[SOURCE MATERIAL]:

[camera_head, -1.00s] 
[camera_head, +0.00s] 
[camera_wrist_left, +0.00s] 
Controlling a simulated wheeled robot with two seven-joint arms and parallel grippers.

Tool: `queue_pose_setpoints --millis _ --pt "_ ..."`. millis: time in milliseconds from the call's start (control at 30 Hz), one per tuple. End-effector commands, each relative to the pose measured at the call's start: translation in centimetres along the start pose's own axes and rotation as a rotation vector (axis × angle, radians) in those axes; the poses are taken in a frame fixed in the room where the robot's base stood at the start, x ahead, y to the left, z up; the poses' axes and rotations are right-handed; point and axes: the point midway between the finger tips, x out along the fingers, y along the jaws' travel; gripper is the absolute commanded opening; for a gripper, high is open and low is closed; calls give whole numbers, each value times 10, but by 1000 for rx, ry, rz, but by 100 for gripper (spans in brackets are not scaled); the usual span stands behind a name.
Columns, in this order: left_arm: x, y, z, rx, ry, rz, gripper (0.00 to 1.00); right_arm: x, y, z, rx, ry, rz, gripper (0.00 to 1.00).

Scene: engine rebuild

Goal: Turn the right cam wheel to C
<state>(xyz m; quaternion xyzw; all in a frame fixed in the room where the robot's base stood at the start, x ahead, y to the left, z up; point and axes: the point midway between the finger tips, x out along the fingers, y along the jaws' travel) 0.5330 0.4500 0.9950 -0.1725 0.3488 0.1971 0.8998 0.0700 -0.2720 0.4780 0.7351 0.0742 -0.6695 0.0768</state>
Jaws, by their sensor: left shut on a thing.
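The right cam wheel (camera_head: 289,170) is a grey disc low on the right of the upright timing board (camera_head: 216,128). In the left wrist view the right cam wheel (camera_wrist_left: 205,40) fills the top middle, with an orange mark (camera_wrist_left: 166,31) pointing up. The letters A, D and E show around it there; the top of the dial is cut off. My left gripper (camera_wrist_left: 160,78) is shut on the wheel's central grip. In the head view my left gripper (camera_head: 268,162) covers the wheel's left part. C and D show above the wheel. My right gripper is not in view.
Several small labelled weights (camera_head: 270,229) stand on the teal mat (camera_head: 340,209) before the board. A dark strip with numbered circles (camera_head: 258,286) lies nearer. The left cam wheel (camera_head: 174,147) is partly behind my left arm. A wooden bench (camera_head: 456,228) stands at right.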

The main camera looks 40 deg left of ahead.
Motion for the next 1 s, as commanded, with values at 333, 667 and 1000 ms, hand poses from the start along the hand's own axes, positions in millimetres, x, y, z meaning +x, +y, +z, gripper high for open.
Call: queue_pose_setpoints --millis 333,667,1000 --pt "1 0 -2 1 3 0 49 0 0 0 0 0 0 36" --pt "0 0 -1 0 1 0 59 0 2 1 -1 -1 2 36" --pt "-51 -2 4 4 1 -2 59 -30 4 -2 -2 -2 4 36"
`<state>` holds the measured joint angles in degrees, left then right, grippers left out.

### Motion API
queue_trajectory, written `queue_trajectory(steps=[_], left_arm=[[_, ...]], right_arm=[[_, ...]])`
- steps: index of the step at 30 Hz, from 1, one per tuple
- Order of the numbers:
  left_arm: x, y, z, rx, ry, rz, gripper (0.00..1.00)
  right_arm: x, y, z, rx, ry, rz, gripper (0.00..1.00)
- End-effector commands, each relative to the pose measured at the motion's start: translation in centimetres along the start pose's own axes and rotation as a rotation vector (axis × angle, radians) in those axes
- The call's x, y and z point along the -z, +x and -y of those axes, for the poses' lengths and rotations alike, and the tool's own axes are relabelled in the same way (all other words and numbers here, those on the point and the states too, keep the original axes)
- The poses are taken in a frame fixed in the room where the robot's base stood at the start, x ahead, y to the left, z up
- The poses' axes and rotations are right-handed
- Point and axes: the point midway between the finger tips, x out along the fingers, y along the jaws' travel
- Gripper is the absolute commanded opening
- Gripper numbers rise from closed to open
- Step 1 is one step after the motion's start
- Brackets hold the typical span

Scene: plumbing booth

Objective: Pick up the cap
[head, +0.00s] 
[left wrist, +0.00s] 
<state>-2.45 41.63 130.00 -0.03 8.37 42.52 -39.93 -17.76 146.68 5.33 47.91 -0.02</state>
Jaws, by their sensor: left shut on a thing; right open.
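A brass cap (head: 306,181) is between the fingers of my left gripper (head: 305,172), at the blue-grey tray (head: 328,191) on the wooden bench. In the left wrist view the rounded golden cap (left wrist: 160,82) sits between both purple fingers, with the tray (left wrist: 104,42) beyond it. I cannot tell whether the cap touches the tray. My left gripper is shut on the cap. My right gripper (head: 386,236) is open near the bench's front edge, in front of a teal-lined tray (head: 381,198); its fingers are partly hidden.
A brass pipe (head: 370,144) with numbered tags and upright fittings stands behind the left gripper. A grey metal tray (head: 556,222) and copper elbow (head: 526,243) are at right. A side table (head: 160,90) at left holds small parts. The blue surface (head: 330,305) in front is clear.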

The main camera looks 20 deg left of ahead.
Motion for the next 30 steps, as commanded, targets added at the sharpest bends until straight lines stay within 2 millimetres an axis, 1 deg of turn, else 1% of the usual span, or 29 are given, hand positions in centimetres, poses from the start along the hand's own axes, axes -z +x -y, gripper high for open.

[TO BE DONE]:
Check each line of the records above for "millimetres", and copy those that have it.

[EXERCISE OUTPUT]:
Motion for the next 1 s, as commanded, with values at 333, 667 and 1000 ms, hand poses from the start along the hand's own axes, positions in millimetres, x, y, z meaning +x, +y, +z, gripper high for open.
Motion for the next 30 steps, as commanded, targets added at the sharpest bends until straight lines stay within 2 millimetres an axis, 1 deg of turn, else 1% of the usual span, or 29 are given, hand positions in centimetres, poses from the start along the hand's own axes, axes -z +x -y, gripper high for open.

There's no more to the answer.